In the records below, find each line containing the word "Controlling" and copy it.

### A run of records
┄┄┄┄┄┄

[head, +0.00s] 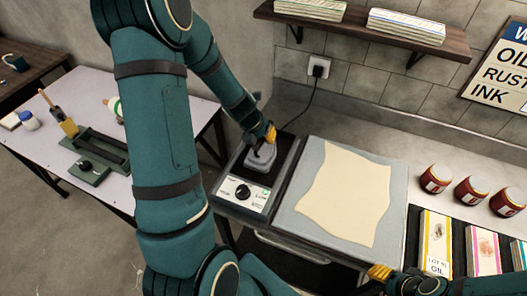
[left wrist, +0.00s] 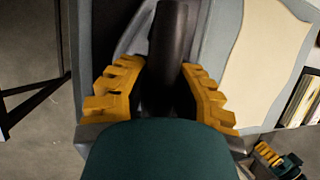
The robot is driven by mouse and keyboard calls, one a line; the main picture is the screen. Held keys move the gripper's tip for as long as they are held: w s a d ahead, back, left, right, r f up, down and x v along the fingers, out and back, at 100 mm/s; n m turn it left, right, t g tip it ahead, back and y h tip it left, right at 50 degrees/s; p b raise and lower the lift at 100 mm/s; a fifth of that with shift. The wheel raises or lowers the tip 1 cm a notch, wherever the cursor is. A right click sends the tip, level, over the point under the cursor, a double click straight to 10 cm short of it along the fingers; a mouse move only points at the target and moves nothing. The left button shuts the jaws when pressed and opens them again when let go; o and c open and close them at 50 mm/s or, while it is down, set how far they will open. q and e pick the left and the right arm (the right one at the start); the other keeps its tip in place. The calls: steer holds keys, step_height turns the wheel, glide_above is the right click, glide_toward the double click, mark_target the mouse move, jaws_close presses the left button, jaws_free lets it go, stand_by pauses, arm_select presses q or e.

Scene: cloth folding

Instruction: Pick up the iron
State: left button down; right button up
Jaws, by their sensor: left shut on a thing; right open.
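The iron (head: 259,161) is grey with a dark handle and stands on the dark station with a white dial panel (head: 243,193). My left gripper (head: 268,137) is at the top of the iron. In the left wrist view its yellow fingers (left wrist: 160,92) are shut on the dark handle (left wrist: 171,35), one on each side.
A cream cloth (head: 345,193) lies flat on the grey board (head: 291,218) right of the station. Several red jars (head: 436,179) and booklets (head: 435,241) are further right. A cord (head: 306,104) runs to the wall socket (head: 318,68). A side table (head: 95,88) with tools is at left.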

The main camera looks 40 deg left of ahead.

┄┄┄┄┄┄

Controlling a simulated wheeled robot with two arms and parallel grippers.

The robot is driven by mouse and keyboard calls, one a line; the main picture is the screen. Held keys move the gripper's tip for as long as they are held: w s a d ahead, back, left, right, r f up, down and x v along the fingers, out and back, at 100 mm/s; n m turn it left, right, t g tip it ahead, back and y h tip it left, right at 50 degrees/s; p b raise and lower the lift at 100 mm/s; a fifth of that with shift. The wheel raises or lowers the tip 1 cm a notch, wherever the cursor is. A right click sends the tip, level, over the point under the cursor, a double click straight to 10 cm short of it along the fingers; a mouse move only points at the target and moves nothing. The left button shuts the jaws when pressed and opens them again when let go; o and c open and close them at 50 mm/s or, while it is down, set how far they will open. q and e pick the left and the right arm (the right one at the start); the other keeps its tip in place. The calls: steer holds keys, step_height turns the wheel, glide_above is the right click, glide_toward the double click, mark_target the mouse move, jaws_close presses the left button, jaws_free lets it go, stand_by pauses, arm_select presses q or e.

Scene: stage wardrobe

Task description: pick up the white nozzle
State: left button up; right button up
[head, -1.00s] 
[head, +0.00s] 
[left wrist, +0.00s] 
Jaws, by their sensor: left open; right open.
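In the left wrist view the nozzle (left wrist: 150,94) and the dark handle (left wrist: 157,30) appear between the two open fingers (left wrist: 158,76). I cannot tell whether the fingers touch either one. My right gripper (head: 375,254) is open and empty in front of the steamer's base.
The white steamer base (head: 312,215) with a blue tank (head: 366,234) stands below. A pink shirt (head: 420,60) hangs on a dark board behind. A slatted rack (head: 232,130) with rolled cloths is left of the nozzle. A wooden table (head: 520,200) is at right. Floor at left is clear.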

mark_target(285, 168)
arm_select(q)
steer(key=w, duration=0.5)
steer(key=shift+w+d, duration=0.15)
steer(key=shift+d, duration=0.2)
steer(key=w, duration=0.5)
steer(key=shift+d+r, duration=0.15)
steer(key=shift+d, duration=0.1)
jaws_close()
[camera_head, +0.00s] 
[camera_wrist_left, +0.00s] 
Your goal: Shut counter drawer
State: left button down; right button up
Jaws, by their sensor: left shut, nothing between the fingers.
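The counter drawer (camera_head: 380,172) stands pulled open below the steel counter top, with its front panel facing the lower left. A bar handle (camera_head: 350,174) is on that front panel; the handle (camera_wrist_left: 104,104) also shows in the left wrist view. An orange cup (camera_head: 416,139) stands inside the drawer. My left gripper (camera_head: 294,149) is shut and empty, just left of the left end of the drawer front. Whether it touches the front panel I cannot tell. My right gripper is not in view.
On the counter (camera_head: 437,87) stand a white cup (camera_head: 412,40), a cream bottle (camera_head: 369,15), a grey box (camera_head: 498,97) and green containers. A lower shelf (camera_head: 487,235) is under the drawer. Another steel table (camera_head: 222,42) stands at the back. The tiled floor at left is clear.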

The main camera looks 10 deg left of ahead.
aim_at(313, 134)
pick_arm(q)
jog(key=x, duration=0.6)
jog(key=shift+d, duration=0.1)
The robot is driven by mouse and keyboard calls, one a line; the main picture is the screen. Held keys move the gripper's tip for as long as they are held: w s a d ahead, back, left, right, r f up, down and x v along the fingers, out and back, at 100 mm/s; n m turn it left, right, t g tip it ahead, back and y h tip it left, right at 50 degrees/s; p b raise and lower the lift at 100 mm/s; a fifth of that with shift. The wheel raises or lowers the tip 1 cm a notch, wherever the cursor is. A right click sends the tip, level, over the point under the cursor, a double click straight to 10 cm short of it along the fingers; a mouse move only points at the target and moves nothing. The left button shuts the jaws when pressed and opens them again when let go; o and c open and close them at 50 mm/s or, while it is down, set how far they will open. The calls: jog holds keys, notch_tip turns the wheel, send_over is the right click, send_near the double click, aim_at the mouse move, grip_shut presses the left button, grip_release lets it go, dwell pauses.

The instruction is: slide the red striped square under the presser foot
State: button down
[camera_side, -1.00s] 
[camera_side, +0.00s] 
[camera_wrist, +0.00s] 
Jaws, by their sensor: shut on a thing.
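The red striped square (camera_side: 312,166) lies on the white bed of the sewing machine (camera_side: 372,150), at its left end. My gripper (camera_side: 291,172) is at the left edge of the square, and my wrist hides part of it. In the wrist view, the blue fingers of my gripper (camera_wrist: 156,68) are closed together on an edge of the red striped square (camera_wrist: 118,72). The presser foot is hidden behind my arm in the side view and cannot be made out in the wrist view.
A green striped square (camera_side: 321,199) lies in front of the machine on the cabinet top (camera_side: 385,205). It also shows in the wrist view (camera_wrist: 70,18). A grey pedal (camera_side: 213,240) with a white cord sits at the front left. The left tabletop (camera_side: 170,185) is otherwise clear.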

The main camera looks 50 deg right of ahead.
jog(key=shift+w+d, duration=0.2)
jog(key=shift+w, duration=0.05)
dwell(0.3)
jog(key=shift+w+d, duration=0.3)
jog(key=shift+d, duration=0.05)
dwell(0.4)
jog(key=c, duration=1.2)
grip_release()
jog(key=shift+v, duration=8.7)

┄┄┄┄┄┄

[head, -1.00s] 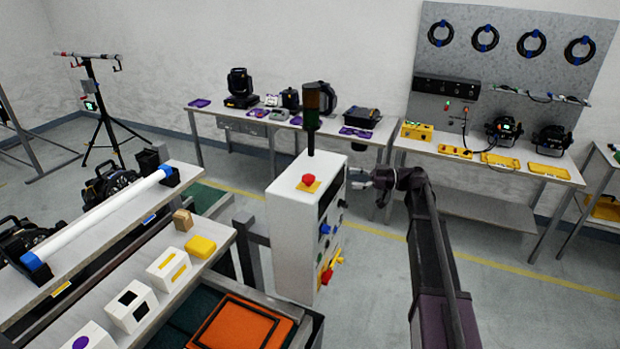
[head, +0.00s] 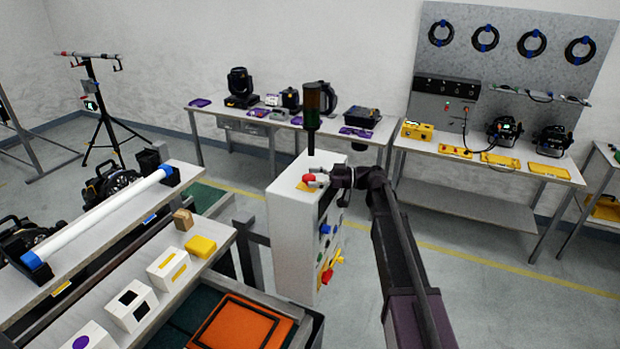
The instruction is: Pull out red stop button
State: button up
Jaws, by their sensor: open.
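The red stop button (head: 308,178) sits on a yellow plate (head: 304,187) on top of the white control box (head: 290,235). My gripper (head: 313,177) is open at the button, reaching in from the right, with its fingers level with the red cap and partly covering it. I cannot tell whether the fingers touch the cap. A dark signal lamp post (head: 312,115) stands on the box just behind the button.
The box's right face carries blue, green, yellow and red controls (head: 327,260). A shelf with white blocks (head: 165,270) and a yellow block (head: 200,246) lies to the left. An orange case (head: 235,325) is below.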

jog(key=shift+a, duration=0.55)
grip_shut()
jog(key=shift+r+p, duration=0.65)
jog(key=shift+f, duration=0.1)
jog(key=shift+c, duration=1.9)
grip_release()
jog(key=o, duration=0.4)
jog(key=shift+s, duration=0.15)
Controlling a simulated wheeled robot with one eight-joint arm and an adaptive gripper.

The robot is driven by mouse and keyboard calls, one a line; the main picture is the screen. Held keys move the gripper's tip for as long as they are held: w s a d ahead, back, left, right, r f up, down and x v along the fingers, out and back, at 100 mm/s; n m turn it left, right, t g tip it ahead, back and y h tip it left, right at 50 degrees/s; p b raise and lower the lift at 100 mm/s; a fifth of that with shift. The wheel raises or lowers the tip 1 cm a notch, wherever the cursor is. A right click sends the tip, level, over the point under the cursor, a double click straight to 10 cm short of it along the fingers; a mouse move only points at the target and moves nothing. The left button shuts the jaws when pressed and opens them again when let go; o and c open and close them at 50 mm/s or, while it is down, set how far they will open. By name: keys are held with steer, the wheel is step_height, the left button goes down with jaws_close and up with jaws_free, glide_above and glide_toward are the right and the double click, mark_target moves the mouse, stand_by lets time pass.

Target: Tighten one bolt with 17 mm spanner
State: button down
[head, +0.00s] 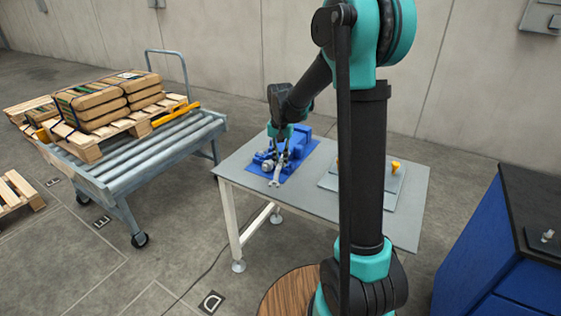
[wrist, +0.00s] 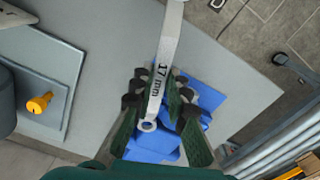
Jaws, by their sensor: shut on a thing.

┄┄┄┄┄┄

### RESULT FOR THIS TASK
Controlling a simulated wheeled robot with two arms and parallel grippers.
Controlling a simulated wheeled robot with one eight-joint arm and an adaptive gripper.

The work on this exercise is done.